**EXTRACTED DATA**
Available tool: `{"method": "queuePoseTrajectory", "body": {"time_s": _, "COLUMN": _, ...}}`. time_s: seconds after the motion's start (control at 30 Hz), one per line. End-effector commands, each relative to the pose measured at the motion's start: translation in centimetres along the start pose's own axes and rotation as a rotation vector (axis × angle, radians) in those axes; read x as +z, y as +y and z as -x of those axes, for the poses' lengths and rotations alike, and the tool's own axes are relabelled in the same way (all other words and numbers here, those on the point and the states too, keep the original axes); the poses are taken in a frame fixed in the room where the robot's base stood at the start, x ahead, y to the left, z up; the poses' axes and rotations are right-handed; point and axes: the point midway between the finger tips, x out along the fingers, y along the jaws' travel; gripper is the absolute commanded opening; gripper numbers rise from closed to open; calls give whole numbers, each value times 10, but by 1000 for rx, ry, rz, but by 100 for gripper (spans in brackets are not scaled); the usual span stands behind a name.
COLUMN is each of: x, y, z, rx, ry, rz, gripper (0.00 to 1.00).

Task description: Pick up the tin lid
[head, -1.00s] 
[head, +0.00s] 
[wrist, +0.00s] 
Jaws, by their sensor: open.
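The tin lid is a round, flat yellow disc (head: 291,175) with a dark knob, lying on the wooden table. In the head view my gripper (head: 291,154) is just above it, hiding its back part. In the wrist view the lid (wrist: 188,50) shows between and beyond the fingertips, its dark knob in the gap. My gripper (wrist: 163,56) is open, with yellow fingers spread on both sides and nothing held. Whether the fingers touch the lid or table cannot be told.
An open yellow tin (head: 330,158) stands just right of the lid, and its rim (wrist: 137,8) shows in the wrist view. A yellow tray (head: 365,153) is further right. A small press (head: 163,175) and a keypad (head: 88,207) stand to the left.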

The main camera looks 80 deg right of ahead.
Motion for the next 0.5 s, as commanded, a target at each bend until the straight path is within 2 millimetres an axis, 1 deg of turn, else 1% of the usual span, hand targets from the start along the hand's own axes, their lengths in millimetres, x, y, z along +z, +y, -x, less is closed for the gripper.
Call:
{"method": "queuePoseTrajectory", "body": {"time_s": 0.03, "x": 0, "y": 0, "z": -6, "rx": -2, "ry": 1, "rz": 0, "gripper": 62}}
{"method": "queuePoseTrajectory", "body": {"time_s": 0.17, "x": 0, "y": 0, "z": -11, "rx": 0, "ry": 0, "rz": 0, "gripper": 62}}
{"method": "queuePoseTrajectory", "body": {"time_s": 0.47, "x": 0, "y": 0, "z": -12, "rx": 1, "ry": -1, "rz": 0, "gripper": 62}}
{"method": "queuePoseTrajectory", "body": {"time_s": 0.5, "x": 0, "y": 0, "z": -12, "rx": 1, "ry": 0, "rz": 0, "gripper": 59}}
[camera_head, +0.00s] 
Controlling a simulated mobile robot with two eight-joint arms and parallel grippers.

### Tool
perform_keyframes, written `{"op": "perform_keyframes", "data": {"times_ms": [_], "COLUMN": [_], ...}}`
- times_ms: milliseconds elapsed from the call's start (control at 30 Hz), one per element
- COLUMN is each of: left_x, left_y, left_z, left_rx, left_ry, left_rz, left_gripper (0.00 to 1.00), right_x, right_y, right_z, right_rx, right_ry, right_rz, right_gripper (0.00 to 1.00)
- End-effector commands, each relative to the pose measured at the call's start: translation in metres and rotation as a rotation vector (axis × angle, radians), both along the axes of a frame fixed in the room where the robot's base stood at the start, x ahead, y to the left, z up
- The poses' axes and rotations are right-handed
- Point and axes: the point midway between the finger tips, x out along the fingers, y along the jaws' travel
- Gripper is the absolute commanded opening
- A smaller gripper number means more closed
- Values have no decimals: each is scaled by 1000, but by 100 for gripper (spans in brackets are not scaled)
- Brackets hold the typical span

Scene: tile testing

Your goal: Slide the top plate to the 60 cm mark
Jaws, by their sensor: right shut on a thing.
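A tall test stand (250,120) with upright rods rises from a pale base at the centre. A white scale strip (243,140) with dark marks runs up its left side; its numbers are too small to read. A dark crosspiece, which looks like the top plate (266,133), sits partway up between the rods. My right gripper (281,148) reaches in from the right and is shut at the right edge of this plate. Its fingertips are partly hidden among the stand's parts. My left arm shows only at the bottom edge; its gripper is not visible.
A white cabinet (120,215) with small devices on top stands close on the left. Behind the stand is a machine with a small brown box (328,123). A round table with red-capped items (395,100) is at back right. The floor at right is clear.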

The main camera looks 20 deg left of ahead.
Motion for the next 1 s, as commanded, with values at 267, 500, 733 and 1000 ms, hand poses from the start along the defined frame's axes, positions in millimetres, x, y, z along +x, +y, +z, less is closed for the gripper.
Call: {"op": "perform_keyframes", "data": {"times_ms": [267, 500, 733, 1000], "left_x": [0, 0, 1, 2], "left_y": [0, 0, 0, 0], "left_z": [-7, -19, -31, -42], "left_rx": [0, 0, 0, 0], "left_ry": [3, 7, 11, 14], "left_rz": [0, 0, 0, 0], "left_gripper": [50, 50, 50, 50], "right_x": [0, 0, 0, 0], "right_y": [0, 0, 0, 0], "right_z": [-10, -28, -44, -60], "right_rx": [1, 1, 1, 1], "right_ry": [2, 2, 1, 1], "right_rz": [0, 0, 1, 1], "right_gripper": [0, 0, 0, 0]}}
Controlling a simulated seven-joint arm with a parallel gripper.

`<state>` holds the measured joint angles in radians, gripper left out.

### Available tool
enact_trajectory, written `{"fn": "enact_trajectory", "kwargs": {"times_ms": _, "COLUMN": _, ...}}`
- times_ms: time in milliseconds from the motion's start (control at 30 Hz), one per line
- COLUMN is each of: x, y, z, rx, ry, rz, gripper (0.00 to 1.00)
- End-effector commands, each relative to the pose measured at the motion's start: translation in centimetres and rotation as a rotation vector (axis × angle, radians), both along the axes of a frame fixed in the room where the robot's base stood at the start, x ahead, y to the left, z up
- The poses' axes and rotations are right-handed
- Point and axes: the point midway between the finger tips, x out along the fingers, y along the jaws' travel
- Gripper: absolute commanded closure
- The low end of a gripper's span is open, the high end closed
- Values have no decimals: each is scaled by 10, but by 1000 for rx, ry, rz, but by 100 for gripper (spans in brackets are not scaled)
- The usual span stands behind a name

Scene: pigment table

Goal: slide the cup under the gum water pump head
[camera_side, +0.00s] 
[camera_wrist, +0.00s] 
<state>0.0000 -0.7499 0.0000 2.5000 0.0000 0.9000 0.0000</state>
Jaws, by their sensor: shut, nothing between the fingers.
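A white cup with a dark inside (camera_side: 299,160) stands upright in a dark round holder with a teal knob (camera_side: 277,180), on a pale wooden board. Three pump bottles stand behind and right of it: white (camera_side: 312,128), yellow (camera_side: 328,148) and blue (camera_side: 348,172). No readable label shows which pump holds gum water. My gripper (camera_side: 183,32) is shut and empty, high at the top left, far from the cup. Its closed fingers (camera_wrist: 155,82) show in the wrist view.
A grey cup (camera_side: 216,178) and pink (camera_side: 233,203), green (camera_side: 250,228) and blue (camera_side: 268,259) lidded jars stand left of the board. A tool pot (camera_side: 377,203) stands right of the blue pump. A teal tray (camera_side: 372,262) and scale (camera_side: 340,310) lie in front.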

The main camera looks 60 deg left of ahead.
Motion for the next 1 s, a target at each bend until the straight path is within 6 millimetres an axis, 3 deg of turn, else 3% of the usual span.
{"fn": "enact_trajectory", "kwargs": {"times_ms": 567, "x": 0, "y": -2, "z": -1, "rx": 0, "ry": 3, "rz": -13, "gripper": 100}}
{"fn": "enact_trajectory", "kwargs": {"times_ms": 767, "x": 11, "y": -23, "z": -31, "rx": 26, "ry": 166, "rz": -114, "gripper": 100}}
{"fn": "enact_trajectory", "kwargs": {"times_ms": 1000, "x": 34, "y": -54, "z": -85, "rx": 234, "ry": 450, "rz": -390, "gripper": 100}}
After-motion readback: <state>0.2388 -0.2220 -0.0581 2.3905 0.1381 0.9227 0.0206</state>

**WRITTEN PROBLEM**
Nothing but the lines from the line that contains "[camera_side, +0.00s]" through the line that contains "<state>0.0000 -0.7499 0.0000" should be given again, each exactly as it stands, both ends included.

**EXPECTED ANSWER**
[camera_side, +0.00s] 
[camera_wrist, +0.00s] 
<state>0.0000 -0.7499 0.0000 2.5000 0.0000 0.9000 0.0000</state>

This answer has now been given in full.